Fiat, who due to the war had all but stopped racing in 1912, had returned in 1921 and Nazzaro had joined the team again. His team mate was Pietro Bordino, who had served as his riding mechanic and who was now regarded as the world’s fastest driver.
But it was Nazzaro, now 42 years old and 9 years from the last time that he had raced in an important long-distance event, who won the 500 mile 60 lap 1922 French Grand Prix at the fast 8.3 mile Strasbourg circuit, driving the Fiat 804/404 2 litre six-cylinder racer. He had been at the wheel for 6 hrs 17 mins 17 secs and had averaged 79.2 mph for the 500 miles. He had also taken the fastest lap at 87.75mph. Only 4 of the 18 starters made it to the finish. The second place Bugatti would not cross the finish line for nearly an hour.
After the win, Nazzaro in his moment of triumph was struck down by the the news that another Fiat, driven by his nephew, Biagio Nazzaro, broke a back axle shaft, lost a wheel and overturned with fatal results. It was found after the race that Nazzaro’s axle was also cracked.
Later in the year he finished second to the young Bordino in the Italian Grand Prix and finished second again in the 1923 European GP in Italy, his last significant race result.
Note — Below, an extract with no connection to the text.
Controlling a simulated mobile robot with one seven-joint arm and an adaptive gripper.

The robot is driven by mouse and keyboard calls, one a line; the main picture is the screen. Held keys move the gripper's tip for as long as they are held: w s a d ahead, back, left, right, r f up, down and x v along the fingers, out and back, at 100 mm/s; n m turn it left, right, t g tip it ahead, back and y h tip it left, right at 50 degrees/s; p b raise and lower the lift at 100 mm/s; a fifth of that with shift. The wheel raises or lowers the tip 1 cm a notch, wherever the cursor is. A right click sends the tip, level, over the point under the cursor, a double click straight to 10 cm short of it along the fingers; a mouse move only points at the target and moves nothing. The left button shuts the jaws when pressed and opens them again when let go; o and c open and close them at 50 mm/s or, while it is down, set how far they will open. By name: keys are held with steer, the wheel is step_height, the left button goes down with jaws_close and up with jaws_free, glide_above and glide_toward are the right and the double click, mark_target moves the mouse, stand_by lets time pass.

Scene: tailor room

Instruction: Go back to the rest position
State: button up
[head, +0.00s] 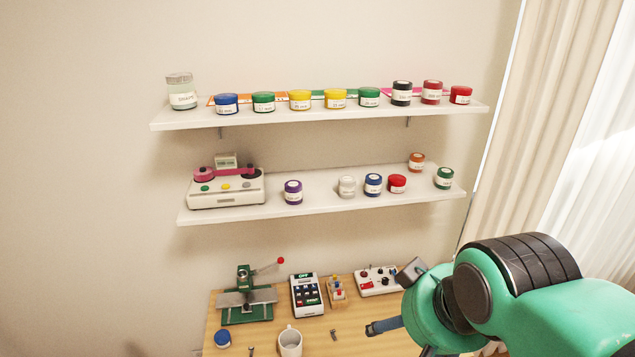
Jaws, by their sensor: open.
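My green arm reaches in from the lower right. My gripper (385,326) points left above the right part of the wooden table (232,339). Only a dark finger part of it shows clearly, and the rest is hidden behind my wrist. The gripper is open, and I see nothing held in it. It is to the right of a white mug (290,341) and a small metal piece (334,335), apart from both in the picture.
A green press (246,298), a keypad device (307,295) and a control box (378,281) stand on the table. Above are a lower shelf (325,203) and an upper shelf (300,117) with several jars. A curtain (540,120) hangs at right.

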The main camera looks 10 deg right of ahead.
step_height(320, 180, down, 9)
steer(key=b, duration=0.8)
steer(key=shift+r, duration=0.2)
Nazzaro, brought low by the death of his young wife in a car accident would step aside for the younger Bordino at the end of 1923 realizing that the hunger which drove the risks the younger man was willing to take were not his own.
At the end of 1924 Fiat closed down their race team and Nazzaro was appointed head of the Fiat competitions department for existing cars in 1925 and continued until Fiat, after Bordino’s spectacular one race comeback and GP win at Monza in 1927, finally withdrew from racing in 1929. On the 21st of March 1940 Felice Nazzaro died in his home town after a prolonged illness, he was only 59 years old.